14. The encoder according to claim 12 wherein said conducting means
conducts said predetermined series of closed loop lag parameter tests
using undecimated samples of digitized speech.
15. The encoder according to claim 11 wherein said conducting means
conducts said predetermined series of closed loop lag parameter tests
using undecimated samples of digitized speech.
16. The encoder according to claim 15 wherein said means for calculating
calculates the open loop lag parameter L.sub.open based on a decimated
sample of the digitized speech.
Description
BACKGROUND OF THE INVENTION
The present invention generally relates to a digital speech encoder having
a long term filter in which delay (lag) is a parameter. This invention is
particularly, but not exclusively, suited for use in a code-excited linear
prediction (CELP) speech encoder.
In a CELP encoder, long term and short term filters are excited by an
excitation vector selected from a table of such vectors. The speech is
represented in a CELP encoder by an excitation vector, lag and gain
parameters associated with the long term filter, and a set of parameters
associated with the short term filter. These parameters are transmitted to
the receiver which produces a representation of the original speech based
upon these parameters.
The long term filter lag L can be determined from either an open loop or
closed loop method. In the open loop method, the lag is determined
directly from the input signal in the transmitter. The lag can be
determined to be the delay that achieves the greatest value of a
normalized autocorrelation function. The autocorrelation function must be
calculated for each lag that is tested.
A variation of the open loop method which requires less computational
loading comprises finding the maximum normalized autocorrelation of a
decimated speech signal. Since fewer samples are tested, less computations
are required. The delay of the decimated signal is multiplied by the
decimation factor to obtain a delay value that corresponds to the
undecimated signal. The lag found by this method has less resolution since
it is based on a decimated signal. Greater resolution can be obtained by
testing lags adjacent the computed undecimated lag. See Juin-Hwey Chen and
Allen Gersho, "Real-Time Vector APC Speech Coding at 4800 BPS with
Adaptive Postfiltering", Proceedings of the IEEE International Conference
on Acoustics, Speech and Signal Processing, Vol. 4, pp 2185-2188, April
1987.
In a closed loop method of determining the lag, trial lags and gains of the
long term filter are tested to minimize the mean square of the weighted
error between the speech signal and the output of the cascaded long term
and short term filters. This approach attempts to find a match between the
coded data in the delay line of the long term filter and the input signal.

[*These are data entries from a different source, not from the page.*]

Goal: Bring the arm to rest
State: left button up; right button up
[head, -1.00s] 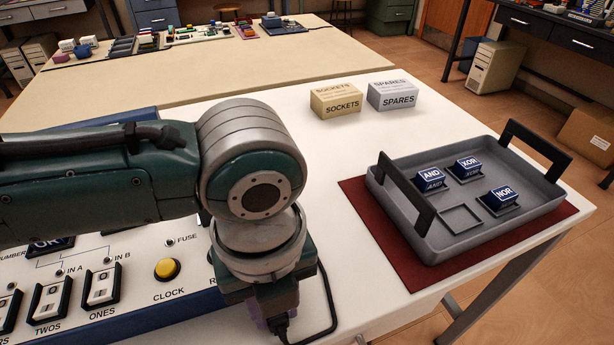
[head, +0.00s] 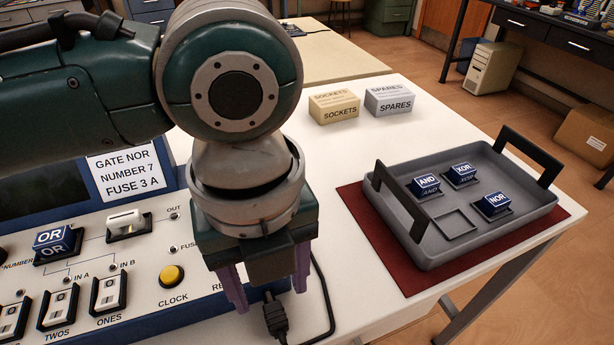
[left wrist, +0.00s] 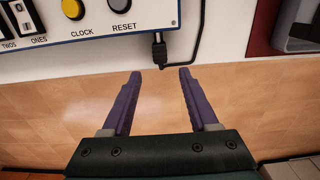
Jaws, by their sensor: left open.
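My left gripper (head: 268,295) is open and empty, with two purple fingers pointing down over the front edge of the white table in the head view. In the left wrist view the fingers (left wrist: 160,75) are spread, with bare floor showing between them. A black cable plug (left wrist: 159,50) lies just beyond the fingertips at the panel's edge; it also shows in the head view (head: 275,318). I cannot tell whether a finger touches it. My left arm covers part of the control panel (head: 140,285). My right gripper is in neither view.
The panel carries a blue OR block (head: 55,242), a yellow CLOCK button (head: 172,275) and several switches. A grey tray (head: 480,245) with AND, XOR and NOR blocks stands on a red mat (head: 385,262) at right. SOCKETS (head: 334,106) and SPARES (head: 389,102) boxes stand behind.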

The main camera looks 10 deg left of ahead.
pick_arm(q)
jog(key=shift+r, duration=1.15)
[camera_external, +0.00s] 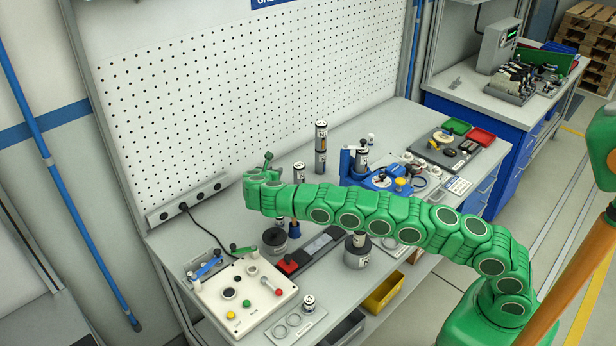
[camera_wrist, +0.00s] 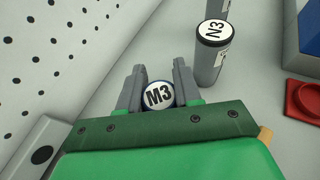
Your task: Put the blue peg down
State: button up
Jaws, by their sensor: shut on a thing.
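In the wrist view, a peg with a white top marked M3 and a blue rim (camera_wrist: 159,96) sits between the two grey fingers of my gripper (camera_wrist: 157,90). The fingers are closed on it. I see it from its top end, so its lower part and any contact beneath it are hidden. In the external view, my gripper (camera_external: 264,176) is over the back left of the bench, near the pegboard.
A tall dark peg stack (camera_external: 321,150) stands behind my arm. A blue fixture (camera_external: 350,170) is to the right. A control box (camera_external: 245,295) sits at front left.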

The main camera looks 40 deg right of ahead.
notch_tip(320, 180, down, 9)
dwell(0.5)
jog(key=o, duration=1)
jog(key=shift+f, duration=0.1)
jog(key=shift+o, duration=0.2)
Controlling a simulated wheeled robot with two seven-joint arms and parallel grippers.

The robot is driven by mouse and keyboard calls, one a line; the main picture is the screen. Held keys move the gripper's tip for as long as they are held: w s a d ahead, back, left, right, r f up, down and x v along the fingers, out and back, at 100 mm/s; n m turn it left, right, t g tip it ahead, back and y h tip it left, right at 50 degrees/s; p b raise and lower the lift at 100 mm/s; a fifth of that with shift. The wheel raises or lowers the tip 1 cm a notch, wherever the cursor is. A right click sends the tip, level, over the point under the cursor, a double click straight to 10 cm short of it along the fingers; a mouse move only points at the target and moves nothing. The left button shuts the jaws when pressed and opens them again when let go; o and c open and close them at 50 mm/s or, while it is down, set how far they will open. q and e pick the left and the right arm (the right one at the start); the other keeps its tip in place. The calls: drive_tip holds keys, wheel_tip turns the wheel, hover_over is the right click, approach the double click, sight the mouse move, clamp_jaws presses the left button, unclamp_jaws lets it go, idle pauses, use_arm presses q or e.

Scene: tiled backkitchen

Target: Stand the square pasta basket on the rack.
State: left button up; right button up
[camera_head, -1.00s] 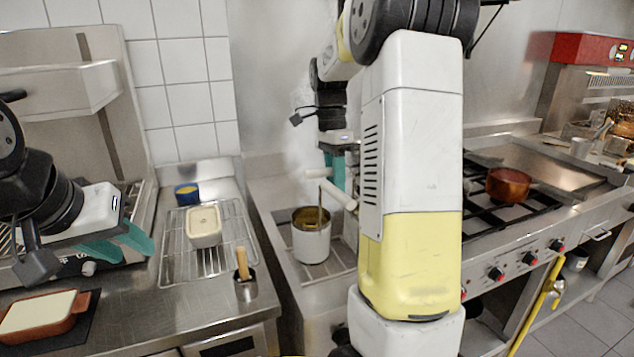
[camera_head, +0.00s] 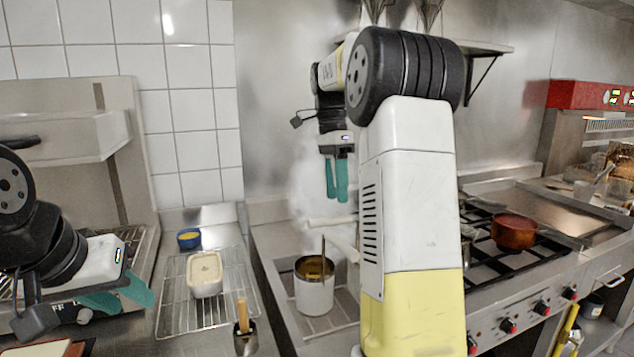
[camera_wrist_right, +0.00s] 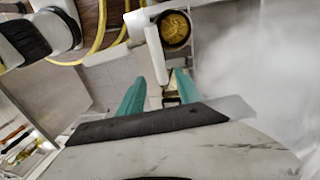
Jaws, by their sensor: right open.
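The square pasta basket is not clearly visible. Two pale handles (camera_head: 332,221) stick out from behind my right arm in the head view; what they belong to is hidden. A pale handle (camera_wrist_right: 156,55) also shows in the right wrist view. My right gripper (camera_head: 336,180) is open and empty above the handles; its teal fingers also show in the wrist view (camera_wrist_right: 160,90). A wire rack (camera_head: 175,305) lies on the left counter with a cream rectangular dish (camera_head: 205,272) on it. My left gripper (camera_head: 122,297) is open and empty, left of this rack.
A round white pot (camera_head: 314,292) with yellowish contents stands beside the handles, with steam around. A copper pan (camera_head: 514,232) sits on the stove at right.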

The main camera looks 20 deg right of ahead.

The long term lag and gain determination is based on the actual long term
filter state that will exist at the receiver where speech is synthesized.
Hence, the closed loop method achieves better resolution than the open
loop method but at the cost of significantly more computations.
SUMMARY OF THE INVENTION
It is an object of the present invention to provide an improved method and
apparatus for determining the lag of a long term filter in a speech
encoder which has high resolution but with reduced bit rate and
computational loading requirements.
One aspect of the invention is directed to the use of an open loop lag
search. A set of delays having autocorrelation peaks (maximum values) is
found. In one embodiment, the search is performed upon an input signal
decimated by a factor of 4. Using the decimated signal a normalized
autocorrelation function is calculated and the lags having peaks are
found. The delays of a few of the largest peaks are translated into the
undecimated original signal domain by multiplying by 4. Normalized
autocorrelations are then computed over a small range in the vicinity of
the translated (undecimated) lags using the undecimated signal. A delay
D.sub.p associated with the maximum autocorrelation value is stored. A
predetermined number, such as 5, of the delays which achieve an
autocorrelation value of a predetermined percentage of D.sub.p, such as
75%, are retained and the corresponding lags are organized into a group of
lags by ascending lag value. Beginning with the lag having the lowest
delay, each is tested to determine if it is harmonically related to
D.sub.p. The first lag found to have a harmonic relationship is selected
to be used as the open loop lag. Thus this method favors the selection of
the trial lag from the group of lags which has the lowest value. If none
of the trial lags are harmonically related to D.sub.p, then D.sub.p is
selected as the open loop lag.
Another aspect of the present invention relates to the use of an open loop
lag to define a predetermined range for a closed loop long term predictor
search. The closed loop search range includes lags adjacent the open loop
lag and integer multiples (harmonics) of the open loop lag and lags
adjacent such harmonics. The lag having the smallest closed loop search
error is selected as the lag for the long term filter. The use of such an
open loop lag in combination with a limited closed loop lag search results
in improved resolution with minimized computational loading as contrasted
with a conventional open loop method.
BRIEF DESCRIPTION OF THE DRAWINGS
FIG. 1 is a block diagram of a CELP encoder which includes an embodiment of
a long term lag predictor according to the present invention.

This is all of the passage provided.